Could you write out the opening lines of the data, word for word, stopping after the line that contains "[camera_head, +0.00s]"?

| Dataset excerpt |
────

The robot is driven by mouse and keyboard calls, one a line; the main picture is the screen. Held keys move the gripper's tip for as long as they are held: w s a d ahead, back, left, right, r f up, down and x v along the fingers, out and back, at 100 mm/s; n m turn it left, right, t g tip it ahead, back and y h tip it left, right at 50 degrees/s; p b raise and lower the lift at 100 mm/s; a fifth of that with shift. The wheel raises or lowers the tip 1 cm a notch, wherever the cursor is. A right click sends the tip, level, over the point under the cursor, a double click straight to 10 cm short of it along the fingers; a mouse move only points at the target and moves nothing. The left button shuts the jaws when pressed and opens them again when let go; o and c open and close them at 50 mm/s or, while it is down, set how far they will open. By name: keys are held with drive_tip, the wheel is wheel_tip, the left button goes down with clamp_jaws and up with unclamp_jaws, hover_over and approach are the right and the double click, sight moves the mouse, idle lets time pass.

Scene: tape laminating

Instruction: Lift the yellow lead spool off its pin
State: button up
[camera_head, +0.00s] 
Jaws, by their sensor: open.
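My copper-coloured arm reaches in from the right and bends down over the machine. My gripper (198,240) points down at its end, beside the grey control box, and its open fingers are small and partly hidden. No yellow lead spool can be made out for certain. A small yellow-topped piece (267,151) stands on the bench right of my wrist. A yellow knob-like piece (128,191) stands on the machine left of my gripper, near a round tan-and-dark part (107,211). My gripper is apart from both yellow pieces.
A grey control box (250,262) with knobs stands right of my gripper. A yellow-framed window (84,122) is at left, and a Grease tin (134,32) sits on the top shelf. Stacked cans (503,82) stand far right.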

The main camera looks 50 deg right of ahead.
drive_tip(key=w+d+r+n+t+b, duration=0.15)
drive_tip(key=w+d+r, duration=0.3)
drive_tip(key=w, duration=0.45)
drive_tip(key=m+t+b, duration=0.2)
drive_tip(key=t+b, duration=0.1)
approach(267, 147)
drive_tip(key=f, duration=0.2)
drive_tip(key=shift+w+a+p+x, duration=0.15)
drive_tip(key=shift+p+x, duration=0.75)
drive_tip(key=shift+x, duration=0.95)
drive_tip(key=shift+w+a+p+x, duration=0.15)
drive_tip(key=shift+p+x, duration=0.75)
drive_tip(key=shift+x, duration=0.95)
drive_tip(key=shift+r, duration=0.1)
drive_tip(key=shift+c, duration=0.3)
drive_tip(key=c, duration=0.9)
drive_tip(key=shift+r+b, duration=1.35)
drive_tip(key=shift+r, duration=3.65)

────

| Completed exercise |
The robot is driven by mouse and keyboard calls, one a line; the main picture is the screen. Held keys move the gripper's tip for as long as they are held: w s a d ahead, back, left, right, r f up, down and x v along the fingers, out and back, at 100 mm/s; n m turn it left, right, t g tip it ahead, back and y h tip it left, right at 50 degrees/s; p b raise and lower the lift at 100 mm/s; a fifth of that with shift. The wheel raises or lowers the tip 1 cm a notch, wherever the cursor is. A right click sends the tip, level, over the point under the cursor, a double click straight to 10 cm short of it along the fingers; a mouse move only points at the target and moves nothing. The left button shuts the jaws when pressed and opens them again when let go; o and c open and close them at 50 mm/s or, while it is down, set how far they will open. By name: keys are held with drive_tip, the wheel is wheel_tip, the left button goes down with clamp_jaws and up with unclamp_jaws, hover_over and approach are the right and the double click, sight moves the mouse, idle lets time pass.

Scene: tape laminating

Instruction: Lift the yellow lead spool off its pin
State: button up
[camera_head, +0.00s] 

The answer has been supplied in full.